Tatkala Gajah Mada jadi kepala
pasukan Bhayangkara, meletus pemberontakan Ra Kuti, salah satu pejabat istana
tahun 1319 M. Pemberontakan ini cukup menohok, oleh sebab si pemberontak mampu
menduduki ibukota. Jayanagara berikut istri Raden Wijaya dan putrinya
(Tribhuwanattungadewi, Gayatri, Wiyat, dan Pradnya Paramita) mengungsi ke
Bedander. Selaku kepala pasukan keamanan,Gajah Mada memastikan keamanan raja
dan keluarga. Setelah dinyatakan save, ia berbalik ke ibukota guna menyusun
serangan balasan. Ia meneliti kesetiaan rakyat dan pejabat Majapahit kepada
Raja Jaya Nagara dengan memunculkan isu keterbunuhan raja. Menurut anggapannya,
raja dan sebagian besar pejabat Majapahit menyayangkan kematian raja dan
membenci perilaku Ra Kuti. Atas dasar ini,Gajah Mada menyusun serangan balasan
secara kemiliteran, dan berhasil membalik keadaan. Pemberontakan Kuti pun
dipadamkan. Raja dan keluarganya kembali ke ibukota. Kebijakan Jayanagara
ditopang oleh kemampuan politik Arya Tadah, mahapatih Majapahit. Fokus
kebijakan raja dan mahapatih ini adalah stabilitas politik dalam negeri.
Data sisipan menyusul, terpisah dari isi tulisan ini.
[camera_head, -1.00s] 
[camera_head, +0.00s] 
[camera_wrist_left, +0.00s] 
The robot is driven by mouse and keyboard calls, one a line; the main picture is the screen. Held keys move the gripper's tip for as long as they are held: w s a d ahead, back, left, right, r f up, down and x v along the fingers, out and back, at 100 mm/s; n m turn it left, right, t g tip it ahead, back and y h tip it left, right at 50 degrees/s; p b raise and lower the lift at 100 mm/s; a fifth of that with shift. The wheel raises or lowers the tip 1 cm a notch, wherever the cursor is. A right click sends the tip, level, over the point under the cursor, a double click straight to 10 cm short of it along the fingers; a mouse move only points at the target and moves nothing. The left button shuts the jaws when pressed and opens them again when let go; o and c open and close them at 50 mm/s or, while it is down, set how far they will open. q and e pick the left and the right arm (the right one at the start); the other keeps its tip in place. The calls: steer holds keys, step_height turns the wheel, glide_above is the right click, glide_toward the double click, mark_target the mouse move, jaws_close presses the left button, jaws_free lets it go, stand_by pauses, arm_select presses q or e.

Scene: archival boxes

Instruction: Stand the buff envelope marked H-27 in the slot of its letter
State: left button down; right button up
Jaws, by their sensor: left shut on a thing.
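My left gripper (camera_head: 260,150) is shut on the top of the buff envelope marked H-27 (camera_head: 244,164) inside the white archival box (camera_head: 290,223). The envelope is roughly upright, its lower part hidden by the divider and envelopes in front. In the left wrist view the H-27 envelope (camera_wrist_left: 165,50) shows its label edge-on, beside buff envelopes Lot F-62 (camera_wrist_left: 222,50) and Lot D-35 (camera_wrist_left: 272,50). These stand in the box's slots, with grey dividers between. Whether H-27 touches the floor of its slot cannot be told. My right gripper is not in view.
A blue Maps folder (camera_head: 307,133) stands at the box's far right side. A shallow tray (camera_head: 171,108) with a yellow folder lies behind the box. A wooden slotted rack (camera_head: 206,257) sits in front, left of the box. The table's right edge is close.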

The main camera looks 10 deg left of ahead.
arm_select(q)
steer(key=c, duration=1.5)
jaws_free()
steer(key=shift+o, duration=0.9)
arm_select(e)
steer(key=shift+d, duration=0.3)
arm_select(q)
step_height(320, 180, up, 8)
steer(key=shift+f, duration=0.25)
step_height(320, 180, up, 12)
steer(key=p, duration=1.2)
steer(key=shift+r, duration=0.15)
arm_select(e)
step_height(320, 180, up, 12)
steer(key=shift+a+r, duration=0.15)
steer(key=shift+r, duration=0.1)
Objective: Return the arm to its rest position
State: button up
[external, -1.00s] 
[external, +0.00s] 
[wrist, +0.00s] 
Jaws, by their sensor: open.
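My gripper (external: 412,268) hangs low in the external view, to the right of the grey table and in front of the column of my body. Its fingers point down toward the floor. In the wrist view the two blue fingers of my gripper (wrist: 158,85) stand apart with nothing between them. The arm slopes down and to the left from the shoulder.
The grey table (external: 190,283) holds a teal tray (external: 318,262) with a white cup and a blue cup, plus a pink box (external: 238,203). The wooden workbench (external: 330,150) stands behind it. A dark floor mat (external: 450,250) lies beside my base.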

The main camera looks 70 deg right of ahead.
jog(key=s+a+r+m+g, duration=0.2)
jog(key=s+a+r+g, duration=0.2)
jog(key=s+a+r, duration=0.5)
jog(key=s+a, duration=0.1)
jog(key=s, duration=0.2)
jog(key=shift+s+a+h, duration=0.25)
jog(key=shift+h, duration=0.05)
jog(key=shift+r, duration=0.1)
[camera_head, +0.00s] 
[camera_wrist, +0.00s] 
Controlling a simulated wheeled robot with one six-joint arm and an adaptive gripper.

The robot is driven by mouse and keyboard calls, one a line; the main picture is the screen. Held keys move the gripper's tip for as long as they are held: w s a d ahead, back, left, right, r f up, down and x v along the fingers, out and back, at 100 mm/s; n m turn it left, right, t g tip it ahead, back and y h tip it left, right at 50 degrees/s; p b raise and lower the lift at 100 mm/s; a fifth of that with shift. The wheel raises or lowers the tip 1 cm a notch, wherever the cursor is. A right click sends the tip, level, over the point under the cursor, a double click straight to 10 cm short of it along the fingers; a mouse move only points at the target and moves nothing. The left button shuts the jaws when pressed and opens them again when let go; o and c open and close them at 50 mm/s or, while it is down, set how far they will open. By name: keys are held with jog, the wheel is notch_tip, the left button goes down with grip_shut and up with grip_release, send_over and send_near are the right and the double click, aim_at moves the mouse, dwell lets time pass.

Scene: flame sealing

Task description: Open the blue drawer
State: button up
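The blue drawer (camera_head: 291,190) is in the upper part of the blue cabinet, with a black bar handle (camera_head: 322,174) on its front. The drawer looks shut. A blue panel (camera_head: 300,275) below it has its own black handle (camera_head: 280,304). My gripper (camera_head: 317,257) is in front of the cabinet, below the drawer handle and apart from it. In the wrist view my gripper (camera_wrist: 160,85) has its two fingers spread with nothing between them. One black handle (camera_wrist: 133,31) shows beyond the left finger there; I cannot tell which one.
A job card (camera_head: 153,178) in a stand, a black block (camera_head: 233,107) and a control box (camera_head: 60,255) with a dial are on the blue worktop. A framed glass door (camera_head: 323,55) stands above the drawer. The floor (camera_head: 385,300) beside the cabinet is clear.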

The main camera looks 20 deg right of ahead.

Jadi, Majapahit belum lagi
melakukan penaklukan ke pulau-pulau "luar" Jawa. Ini mengingat Gajah
Mada belum memegang peran penting di dalam pembuatan keputusan politik level
negara. Atas jasanya memadamkan pemberontakan Kuti, Jayanagara menaikan status
Gajah Mada dari sekadar komandan pasukan Bhayangkara menjadi menteri wilayah
(patih) dua daerah kekuasaan Majapahit:Daha dan kemudian, Jenggala. Posisi
tersebut cukup berpengaruh mengingat dua wilayah tersebut diwenangi oleh putri
Tribuwanattunggadewi (Daha) dan Dyah Wiyat (Jenggala), dua saudari
tiriJayanagara. Jayanagara sendiri belumlah memiliki putra laki-laki selaku
penerus tahta. Bukti mengenai hal ini, seperti ditulis Heritage of Java, sebuah
enskripsi bernama Walanditmenceritakan gelar Gajah Mada dalam kekuasaan barunya
itu adalah Pu Mada. Wilayah yang diwenangi kepatihan Gajah Mada adalah
Jenggala-Kediri yang meliputi Wurawan dan Madura. Loyalitas Gajah Mada terhadap
Jayanagara tidaklah tetap. Versi cerita seputar perubahan loyalitas tokoh ini
pada rajanya, paling tidak ada tiga. Seluruhnya berorama motif pribadi.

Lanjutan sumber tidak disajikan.